▶ **Aim**: Copy all lines in which the word "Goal" can be found.

▶ **Listing**:
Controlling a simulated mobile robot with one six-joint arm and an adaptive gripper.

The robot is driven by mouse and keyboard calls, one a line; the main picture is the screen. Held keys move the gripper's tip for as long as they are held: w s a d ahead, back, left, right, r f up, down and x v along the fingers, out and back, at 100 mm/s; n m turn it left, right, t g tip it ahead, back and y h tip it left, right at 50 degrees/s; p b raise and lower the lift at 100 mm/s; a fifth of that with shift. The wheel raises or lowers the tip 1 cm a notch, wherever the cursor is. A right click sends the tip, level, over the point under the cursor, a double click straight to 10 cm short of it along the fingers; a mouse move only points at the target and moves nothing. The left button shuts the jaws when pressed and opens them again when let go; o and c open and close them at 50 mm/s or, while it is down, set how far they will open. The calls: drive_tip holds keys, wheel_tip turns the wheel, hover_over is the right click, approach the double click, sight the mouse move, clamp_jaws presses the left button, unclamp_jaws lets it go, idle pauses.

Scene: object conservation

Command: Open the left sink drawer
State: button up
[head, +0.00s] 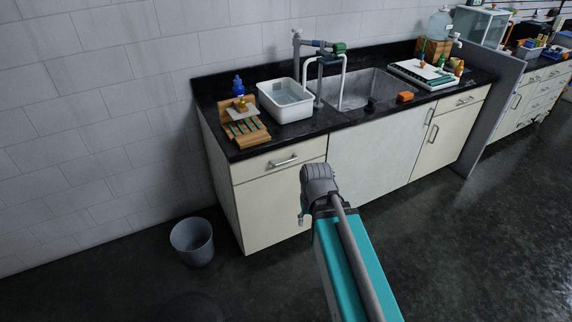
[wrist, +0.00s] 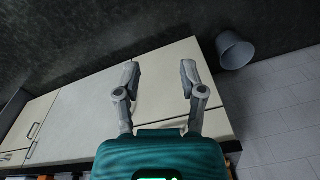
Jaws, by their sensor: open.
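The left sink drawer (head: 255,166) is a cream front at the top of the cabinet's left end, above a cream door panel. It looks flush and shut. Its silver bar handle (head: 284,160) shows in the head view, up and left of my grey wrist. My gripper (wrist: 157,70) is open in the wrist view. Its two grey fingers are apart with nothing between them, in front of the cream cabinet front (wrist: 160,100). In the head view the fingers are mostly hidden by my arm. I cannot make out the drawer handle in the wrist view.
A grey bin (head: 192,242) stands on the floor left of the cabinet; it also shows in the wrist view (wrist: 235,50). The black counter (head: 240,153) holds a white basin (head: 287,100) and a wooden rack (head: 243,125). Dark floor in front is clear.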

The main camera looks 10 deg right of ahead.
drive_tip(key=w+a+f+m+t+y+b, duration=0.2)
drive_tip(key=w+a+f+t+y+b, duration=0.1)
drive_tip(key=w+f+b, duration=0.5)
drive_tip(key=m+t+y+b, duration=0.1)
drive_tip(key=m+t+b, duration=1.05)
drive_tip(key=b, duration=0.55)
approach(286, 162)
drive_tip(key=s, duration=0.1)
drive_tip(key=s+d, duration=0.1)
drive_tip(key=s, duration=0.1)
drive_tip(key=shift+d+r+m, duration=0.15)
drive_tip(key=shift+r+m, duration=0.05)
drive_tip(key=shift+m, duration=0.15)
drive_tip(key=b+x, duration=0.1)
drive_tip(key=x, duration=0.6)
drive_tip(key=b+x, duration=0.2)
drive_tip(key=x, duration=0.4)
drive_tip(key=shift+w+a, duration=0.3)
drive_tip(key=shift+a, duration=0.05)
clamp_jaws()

--

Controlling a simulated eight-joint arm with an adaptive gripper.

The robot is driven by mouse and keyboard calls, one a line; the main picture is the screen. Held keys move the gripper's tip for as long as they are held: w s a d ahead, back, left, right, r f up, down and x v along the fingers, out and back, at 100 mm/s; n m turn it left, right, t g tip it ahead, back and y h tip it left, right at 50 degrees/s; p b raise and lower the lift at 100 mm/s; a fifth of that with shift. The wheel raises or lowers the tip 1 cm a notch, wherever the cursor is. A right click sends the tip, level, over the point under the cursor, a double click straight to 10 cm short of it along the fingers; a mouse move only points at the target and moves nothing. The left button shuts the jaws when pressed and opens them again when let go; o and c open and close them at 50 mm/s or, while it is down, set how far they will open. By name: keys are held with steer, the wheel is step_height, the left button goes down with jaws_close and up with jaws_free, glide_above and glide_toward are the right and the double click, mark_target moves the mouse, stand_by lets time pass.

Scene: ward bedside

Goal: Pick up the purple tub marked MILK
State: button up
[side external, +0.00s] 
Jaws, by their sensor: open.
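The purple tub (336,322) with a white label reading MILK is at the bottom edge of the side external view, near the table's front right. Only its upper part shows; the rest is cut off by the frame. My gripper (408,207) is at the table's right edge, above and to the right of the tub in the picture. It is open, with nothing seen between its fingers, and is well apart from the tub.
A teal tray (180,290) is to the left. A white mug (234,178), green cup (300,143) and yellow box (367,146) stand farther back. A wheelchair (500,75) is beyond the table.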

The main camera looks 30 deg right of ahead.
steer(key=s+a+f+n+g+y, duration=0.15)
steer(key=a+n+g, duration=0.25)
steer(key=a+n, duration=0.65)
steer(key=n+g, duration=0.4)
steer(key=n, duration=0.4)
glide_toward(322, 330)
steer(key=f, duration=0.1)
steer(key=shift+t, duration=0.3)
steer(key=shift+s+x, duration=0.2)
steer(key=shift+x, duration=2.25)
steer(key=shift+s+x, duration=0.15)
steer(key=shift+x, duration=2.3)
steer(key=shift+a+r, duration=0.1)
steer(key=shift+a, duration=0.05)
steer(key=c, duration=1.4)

---

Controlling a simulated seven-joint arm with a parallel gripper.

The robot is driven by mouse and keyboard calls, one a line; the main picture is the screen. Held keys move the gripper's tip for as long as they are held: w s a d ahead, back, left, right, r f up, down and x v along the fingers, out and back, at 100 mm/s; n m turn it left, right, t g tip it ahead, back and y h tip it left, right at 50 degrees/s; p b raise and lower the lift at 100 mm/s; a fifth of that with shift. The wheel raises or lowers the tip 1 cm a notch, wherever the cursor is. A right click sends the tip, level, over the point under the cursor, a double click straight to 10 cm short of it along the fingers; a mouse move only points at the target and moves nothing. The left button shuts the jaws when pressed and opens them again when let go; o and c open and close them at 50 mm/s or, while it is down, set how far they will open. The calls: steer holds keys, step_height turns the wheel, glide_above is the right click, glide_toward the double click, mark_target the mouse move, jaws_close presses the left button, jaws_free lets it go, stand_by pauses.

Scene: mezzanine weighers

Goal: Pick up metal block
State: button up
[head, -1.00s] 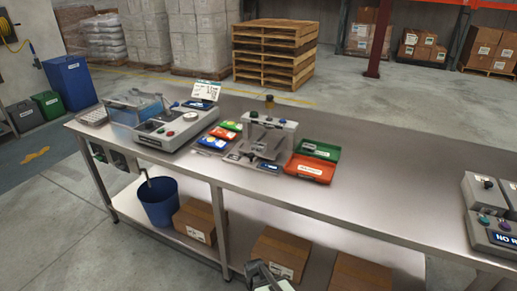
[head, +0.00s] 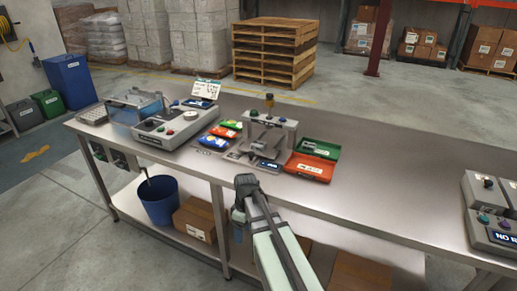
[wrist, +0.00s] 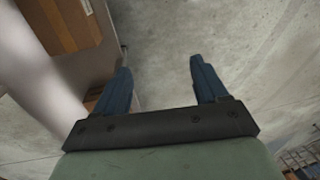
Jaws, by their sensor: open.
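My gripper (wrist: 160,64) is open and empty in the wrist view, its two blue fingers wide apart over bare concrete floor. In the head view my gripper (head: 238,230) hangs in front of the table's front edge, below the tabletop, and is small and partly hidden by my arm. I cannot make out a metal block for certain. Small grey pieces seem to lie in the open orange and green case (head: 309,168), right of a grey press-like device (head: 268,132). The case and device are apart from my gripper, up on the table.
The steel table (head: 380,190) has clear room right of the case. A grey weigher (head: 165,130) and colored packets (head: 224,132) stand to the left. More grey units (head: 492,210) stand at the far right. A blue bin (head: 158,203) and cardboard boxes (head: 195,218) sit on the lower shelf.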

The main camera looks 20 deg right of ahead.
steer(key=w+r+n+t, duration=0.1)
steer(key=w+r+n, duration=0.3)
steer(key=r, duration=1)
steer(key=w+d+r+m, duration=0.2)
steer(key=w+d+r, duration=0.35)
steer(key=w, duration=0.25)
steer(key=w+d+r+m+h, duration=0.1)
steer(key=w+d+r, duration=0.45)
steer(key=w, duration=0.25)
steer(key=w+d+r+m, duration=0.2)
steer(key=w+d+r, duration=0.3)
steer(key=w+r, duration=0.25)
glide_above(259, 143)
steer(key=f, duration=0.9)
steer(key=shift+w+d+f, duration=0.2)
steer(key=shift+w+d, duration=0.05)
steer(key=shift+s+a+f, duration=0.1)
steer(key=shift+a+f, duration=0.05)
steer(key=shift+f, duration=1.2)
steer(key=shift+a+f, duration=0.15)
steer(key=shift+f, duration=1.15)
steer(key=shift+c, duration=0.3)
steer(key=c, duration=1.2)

▶ **Response for this exercise**:
Goal: Pick up the purple tub marked MILK
Goal: Pick up metal block

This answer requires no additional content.